• _DIRECTIONS_
Copy out every line that contains "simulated".

• _MATERIAL FOR THIS EXERCISE_
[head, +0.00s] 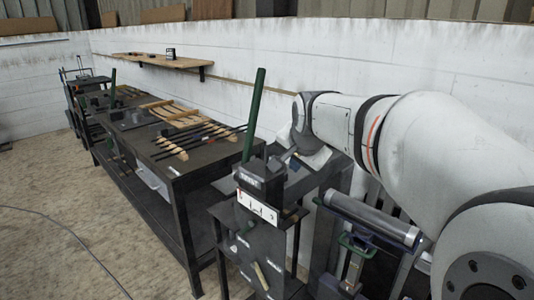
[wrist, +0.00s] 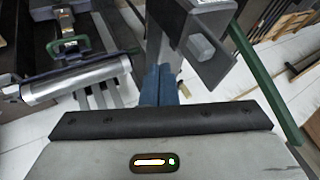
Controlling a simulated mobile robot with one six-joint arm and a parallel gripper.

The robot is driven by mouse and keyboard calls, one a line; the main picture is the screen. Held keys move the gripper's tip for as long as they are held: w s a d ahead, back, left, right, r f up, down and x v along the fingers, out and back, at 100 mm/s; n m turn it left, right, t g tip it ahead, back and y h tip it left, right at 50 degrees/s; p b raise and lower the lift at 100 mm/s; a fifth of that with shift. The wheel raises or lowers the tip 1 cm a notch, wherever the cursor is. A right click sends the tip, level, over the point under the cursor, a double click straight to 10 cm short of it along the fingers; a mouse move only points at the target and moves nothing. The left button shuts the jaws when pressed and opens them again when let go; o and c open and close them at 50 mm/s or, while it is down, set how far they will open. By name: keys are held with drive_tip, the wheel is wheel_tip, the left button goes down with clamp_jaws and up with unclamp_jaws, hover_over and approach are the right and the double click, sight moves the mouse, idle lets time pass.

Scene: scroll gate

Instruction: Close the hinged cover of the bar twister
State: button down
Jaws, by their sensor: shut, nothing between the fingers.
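A dark machine head (head: 262,178) with a white-marked front plate and an upright green lever (head: 254,115) stands on a dark stand; it looks like the bar twister. In the wrist view a dark grey, angled part with a pale square face (wrist: 203,46) is beside my fingers, and the green lever (wrist: 262,82) runs behind it. I cannot tell for sure whether this part is the hinged cover or how far it is open. My gripper (wrist: 166,72) is shut and empty, close to that part; contact cannot be made out. In the head view my wrist hides the fingers.
A metal roller (head: 372,217) with a green clamp (head: 357,245) stands right of the machine; the roller also shows in the wrist view (wrist: 80,80). A long workbench (head: 190,160) with bars and wooden handles lies behind left. The floor (head: 70,220) at left is mostly clear, with a cable.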

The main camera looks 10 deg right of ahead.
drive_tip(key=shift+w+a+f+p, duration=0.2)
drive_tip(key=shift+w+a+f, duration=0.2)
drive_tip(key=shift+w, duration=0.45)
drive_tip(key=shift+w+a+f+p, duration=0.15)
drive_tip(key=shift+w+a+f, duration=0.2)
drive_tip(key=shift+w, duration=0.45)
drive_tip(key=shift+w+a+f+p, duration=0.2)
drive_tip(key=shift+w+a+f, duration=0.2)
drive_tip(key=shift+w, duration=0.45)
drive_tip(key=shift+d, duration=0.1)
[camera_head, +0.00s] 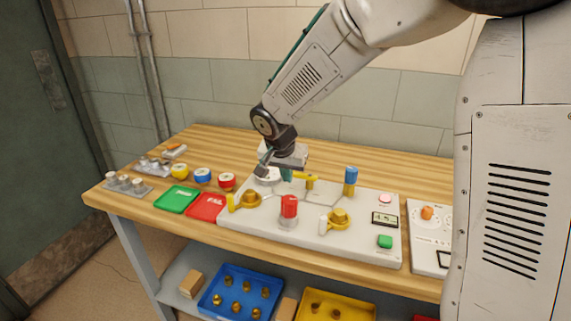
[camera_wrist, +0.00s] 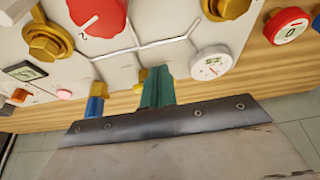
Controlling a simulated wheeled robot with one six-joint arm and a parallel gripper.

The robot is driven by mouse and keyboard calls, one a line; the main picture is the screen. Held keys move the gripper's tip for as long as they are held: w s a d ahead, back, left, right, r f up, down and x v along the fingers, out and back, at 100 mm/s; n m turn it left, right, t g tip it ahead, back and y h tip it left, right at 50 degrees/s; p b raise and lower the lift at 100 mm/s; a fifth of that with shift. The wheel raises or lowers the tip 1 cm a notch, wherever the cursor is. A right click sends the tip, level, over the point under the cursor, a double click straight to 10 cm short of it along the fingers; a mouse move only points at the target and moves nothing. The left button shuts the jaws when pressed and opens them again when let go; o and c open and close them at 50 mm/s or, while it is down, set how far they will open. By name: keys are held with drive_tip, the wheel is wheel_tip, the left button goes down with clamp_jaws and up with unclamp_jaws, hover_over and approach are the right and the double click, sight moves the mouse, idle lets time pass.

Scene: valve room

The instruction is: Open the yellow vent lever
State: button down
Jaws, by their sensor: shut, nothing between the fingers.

• _REPLY_
Controlling a simulated mobile robot with one six-joint arm and a parallel gripper.
Controlling a simulated wheeled robot with one six-joint arm and a parallel gripper.

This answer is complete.